Job: Produce an exact copy of all the records.

Exercise material:
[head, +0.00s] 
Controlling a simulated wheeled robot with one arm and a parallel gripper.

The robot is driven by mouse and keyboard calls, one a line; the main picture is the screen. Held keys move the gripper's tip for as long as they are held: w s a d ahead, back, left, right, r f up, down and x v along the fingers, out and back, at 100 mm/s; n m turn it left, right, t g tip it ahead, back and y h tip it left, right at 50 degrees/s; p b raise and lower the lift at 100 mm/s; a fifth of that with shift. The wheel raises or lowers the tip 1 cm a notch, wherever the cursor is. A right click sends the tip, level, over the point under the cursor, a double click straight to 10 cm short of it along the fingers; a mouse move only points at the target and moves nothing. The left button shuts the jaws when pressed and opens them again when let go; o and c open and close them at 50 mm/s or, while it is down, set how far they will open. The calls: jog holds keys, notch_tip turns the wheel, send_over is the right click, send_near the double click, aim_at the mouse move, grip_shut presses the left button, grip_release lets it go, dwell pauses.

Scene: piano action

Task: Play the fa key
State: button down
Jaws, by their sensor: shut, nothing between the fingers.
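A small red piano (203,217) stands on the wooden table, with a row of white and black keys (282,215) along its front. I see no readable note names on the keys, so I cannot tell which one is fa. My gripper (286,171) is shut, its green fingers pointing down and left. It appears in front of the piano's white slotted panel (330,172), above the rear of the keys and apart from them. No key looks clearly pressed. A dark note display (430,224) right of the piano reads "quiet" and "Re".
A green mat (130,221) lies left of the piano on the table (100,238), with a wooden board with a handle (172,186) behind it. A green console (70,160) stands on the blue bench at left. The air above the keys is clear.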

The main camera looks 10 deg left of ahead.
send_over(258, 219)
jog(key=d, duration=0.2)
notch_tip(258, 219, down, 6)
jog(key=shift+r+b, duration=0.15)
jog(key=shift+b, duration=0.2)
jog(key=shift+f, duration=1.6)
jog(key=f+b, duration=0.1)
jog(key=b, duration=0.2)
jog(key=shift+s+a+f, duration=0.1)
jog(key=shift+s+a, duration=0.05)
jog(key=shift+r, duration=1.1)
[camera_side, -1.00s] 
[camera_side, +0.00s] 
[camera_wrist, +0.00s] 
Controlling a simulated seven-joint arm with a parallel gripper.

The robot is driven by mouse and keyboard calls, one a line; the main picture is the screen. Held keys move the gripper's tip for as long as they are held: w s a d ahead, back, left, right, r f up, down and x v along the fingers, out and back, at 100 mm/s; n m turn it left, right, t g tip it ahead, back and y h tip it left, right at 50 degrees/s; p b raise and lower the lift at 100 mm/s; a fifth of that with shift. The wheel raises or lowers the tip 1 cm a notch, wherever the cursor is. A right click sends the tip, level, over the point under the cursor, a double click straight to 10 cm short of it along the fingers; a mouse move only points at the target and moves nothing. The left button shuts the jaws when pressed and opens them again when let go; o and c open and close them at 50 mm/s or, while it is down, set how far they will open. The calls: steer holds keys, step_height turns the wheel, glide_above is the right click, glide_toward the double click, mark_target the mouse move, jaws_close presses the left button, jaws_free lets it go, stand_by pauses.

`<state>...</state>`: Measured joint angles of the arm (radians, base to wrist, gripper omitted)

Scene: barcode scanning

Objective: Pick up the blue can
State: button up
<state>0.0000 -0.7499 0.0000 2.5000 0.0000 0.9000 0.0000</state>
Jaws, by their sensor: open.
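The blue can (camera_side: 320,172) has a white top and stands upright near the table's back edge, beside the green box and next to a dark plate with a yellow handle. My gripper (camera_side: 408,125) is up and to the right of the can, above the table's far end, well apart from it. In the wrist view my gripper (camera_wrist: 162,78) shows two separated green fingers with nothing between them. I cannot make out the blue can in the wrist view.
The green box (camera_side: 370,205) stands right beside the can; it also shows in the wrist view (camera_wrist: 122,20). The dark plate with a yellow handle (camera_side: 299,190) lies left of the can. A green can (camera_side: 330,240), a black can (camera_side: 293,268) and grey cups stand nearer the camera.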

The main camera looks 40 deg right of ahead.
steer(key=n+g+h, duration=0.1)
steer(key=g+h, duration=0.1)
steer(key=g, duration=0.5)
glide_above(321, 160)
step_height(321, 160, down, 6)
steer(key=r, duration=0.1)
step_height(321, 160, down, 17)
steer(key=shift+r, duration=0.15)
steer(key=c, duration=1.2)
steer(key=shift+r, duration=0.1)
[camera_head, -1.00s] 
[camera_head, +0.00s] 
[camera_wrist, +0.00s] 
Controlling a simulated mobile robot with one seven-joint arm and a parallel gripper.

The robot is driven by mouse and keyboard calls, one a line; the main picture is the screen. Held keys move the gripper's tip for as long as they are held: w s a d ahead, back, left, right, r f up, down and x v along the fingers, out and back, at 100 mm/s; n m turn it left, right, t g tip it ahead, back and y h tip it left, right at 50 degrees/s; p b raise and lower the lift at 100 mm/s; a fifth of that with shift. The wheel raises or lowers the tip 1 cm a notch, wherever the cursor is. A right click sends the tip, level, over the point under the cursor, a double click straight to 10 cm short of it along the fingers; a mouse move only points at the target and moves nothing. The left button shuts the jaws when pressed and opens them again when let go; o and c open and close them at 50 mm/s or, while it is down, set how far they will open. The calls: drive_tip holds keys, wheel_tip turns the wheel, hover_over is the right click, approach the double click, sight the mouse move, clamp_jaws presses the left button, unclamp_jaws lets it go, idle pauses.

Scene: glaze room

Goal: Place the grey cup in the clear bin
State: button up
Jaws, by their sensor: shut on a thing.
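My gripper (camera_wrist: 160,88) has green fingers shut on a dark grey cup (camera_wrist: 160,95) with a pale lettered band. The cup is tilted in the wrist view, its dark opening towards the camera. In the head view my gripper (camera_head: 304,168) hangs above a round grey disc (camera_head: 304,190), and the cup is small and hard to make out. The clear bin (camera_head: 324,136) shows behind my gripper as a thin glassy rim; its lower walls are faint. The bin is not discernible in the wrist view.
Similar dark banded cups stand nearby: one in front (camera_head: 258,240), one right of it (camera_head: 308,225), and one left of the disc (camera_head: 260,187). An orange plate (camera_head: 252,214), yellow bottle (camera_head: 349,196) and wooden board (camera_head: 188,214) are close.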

Response for this exercise:
[head, +0.00s] 
Controlling a simulated wheeled robot with one arm and a parallel gripper.

The robot is driven by mouse and keyboard calls, one a line; the main picture is the screen. Held keys move the gripper's tip for as long as they are held: w s a d ahead, back, left, right, r f up, down and x v along the fingers, out and back, at 100 mm/s; n m turn it left, right, t g tip it ahead, back and y h tip it left, right at 50 degrees/s; p b raise and lower the lift at 100 mm/s; a fifth of that with shift. The wheel raises or lowers the tip 1 cm a notch, wherever the cursor is. A right click sends the tip, level, over the point under the cursor, a double click straight to 10 cm short of it along the fingers; a mouse move only points at the target and moves nothing. The left button shuts the jaws when pressed and opens them again when let go; o and c open and close them at 50 mm/s or, while it is down, set how far they will open. The calls: jog holds keys, notch_tip turns the wheel, send_over is the right click, send_near the double click, aim_at the mouse move, grip_shut presses the left button, grip_release lets it go, dwell pauses.

Scene: piano action

Task: Play the fa key
State: button down
Jaws, by their sensor: shut, nothing between the fingers.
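A small red piano (203,217) stands on the wooden table, with a row of white and black keys (282,215) along its front. I see no readable note names on the keys, so I cannot tell which one is fa. My gripper (286,171) is shut, its green fingers pointing down and left. It appears in front of the piano's white slotted panel (330,172), above the rear of the keys and apart from them. No key looks clearly pressed. A dark note display (430,224) right of the piano reads "quiet" and "Re".
A green mat (130,221) lies left of the piano on the table (100,238), with a wooden board with a handle (172,186) behind it. A green console (70,160) stands on the blue bench at left. The air above the keys is clear.

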The main camera looks 10 deg left of ahead.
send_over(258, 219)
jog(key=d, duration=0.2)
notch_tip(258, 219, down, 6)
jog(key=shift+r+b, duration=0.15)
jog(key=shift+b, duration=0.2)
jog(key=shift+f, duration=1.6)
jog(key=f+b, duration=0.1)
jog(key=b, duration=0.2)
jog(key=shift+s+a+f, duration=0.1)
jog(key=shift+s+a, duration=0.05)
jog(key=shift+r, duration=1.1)
[camera_side, -1.00s] 
[camera_side, +0.00s] 
[camera_wrist, +0.00s] 
Controlling a simulated seven-joint arm with a parallel gripper.

The robot is driven by mouse and keyboard calls, one a line; the main picture is the screen. Held keys move the gripper's tip for as long as they are held: w s a d ahead, back, left, right, r f up, down and x v along the fingers, out and back, at 100 mm/s; n m turn it left, right, t g tip it ahead, back and y h tip it left, right at 50 degrees/s; p b raise and lower the lift at 100 mm/s; a fifth of that with shift. The wheel raises or lowers the tip 1 cm a notch, wherever the cursor is. A right click sends the tip, level, over the point under the cursor, a double click straight to 10 cm short of it along the fingers; a mouse move only points at the target and moves nothing. The left button shuts the jaws when pressed and opens them again when let go; o and c open and close them at 50 mm/s or, while it is down, set how far they will open. The calls: steer holds keys, step_height turns the wheel, glide_above is the right click, glide_toward the double click, mark_target the mouse move, jaws_close presses the left button, jaws_free lets it go, stand_by pauses.

`<state>...</state>`: Measured joint angles of the arm (radians, base to wrist, gripper omitted)

Scene: barcode scanning

Objective: Pick up the blue can
State: button up
<state>0.0000 -0.7499 0.0000 2.5000 0.0000 0.9000 0.0000</state>
Jaws, by their sensor: open.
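The blue can (camera_side: 320,172) has a white top and stands upright near the table's back edge, beside the green box and next to a dark plate with a yellow handle. My gripper (camera_side: 408,125) is up and to the right of the can, above the table's far end, well apart from it. In the wrist view my gripper (camera_wrist: 162,78) shows two separated green fingers with nothing between them. I cannot make out the blue can in the wrist view.
The green box (camera_side: 370,205) stands right beside the can; it also shows in the wrist view (camera_wrist: 122,20). The dark plate with a yellow handle (camera_side: 299,190) lies left of the can. A green can (camera_side: 330,240), a black can (camera_side: 293,268) and grey cups stand nearer the camera.

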The main camera looks 40 deg right of ahead.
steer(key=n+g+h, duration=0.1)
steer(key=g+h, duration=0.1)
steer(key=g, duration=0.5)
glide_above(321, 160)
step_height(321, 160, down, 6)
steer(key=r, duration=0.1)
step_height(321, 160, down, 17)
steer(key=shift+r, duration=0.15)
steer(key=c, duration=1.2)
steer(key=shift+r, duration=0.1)
[camera_head, -1.00s] 
[camera_head, +0.00s] 
[camera_wrist, +0.00s] 
Controlling a simulated mobile robot with one seven-joint arm and a parallel gripper.

The robot is driven by mouse and keyboard calls, one a line; the main picture is the screen. Held keys move the gripper's tip for as long as they are held: w s a d ahead, back, left, right, r f up, down and x v along the fingers, out and back, at 100 mm/s; n m turn it left, right, t g tip it ahead, back and y h tip it left, right at 50 degrees/s; p b raise and lower the lift at 100 mm/s; a fifth of that with shift. The wheel raises or lowers the tip 1 cm a notch, wherever the cursor is. A right click sends the tip, level, over the point under the cursor, a double click straight to 10 cm short of it along the fingers; a mouse move only points at the target and moves nothing. The left button shuts the jaws when pressed and opens them again when let go; o and c open and close them at 50 mm/s or, while it is down, set how far they will open. The calls: drive_tip holds keys, wheel_tip turns the wheel, hover_over is the right click, approach the double click, sight the mouse move, clamp_jaws presses the left button, unclamp_jaws lets it go, idle pauses.

Scene: glaze room

Goal: Place the grey cup in the clear bin
State: button up
Jaws, by their sensor: shut on a thing.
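My gripper (camera_wrist: 160,88) has green fingers shut on a dark grey cup (camera_wrist: 160,95) with a pale lettered band. The cup is tilted in the wrist view, its dark opening towards the camera. In the head view my gripper (camera_head: 304,168) hangs above a round grey disc (camera_head: 304,190), and the cup is small and hard to make out. The clear bin (camera_head: 324,136) shows behind my gripper as a thin glassy rim; its lower walls are faint. The bin is not discernible in the wrist view.
Similar dark banded cups stand nearby: one in front (camera_head: 258,240), one right of it (camera_head: 308,225), and one left of the disc (camera_head: 260,187). An orange plate (camera_head: 252,214), yellow bottle (camera_head: 349,196) and wooden board (camera_head: 188,214) are close.

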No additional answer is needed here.